One very common, but critical problem that marketers can face is understanding the difference between a feature (also known as an attribute) and a benefit.  As a result, marketers can fall into the trap of promoting features to their target customer instead of benefits.  This is a big mistake that can ultimately impact a brand’s success. As Phil Kotler and Gary Armstrong, renowned marketing gurus, state in their book Principles of Marketing, “Consumers do not buy attributes, they buy benefits.”

So to help clear up this problem, let me distinguish the difference between a feature and a benefit.  A feature or attribute is a characteristic of a product or service.  Examples of features are:  high quality, durable, well-built, etc. Features don’t do things for the target customer or make him feel a certain way.  Features don’t fulfill a customer’s needs.

However, features can be translated into benefits that are meaningful to the target customer.  Benefits fulfill the target customer’s needs or desires.  Benefits are the reasons why a customer chooses a brand and buys a product or service. Examples of benefits are: ‘makes me look like I have good taste’ or ‘won’t break so that I won’t have to buy another soon’.  Benefits can be functional (what the product/service does for the target customer) or emotional (how the product/service makes the target customer feel).

The key to translating a product or service’s features into benefits is understanding the target customer’s needs.  By understanding these needs, a marketer can identify the relevant benefits that fulfill the needs.  The benefits are based on the product or service’s features/attributes.
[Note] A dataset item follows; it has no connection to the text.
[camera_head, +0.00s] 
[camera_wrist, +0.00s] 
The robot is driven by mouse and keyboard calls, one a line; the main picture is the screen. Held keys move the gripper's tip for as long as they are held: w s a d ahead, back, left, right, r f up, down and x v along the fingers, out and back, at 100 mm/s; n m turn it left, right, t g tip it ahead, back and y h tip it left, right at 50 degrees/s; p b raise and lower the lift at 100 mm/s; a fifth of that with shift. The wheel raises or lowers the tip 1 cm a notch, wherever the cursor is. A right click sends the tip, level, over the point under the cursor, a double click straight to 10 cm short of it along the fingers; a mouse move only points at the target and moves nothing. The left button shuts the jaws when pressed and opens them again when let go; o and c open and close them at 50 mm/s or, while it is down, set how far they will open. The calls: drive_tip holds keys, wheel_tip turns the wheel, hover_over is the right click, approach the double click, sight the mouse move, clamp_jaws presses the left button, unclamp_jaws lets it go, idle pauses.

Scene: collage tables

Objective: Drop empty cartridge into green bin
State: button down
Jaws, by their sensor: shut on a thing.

So with all of that said, marketers should look at the messages that they are using to grow their brand and promote their products or services.  Are the messages communicating the benefits to the target customer?  Or are they really just communicating the features?  Benefits are much more meaningful and impactful than features, so if features are being communicated, the brand is not realizing its full potential.  Marketers can stop making this mistake by translating the features into benefits for their target customer.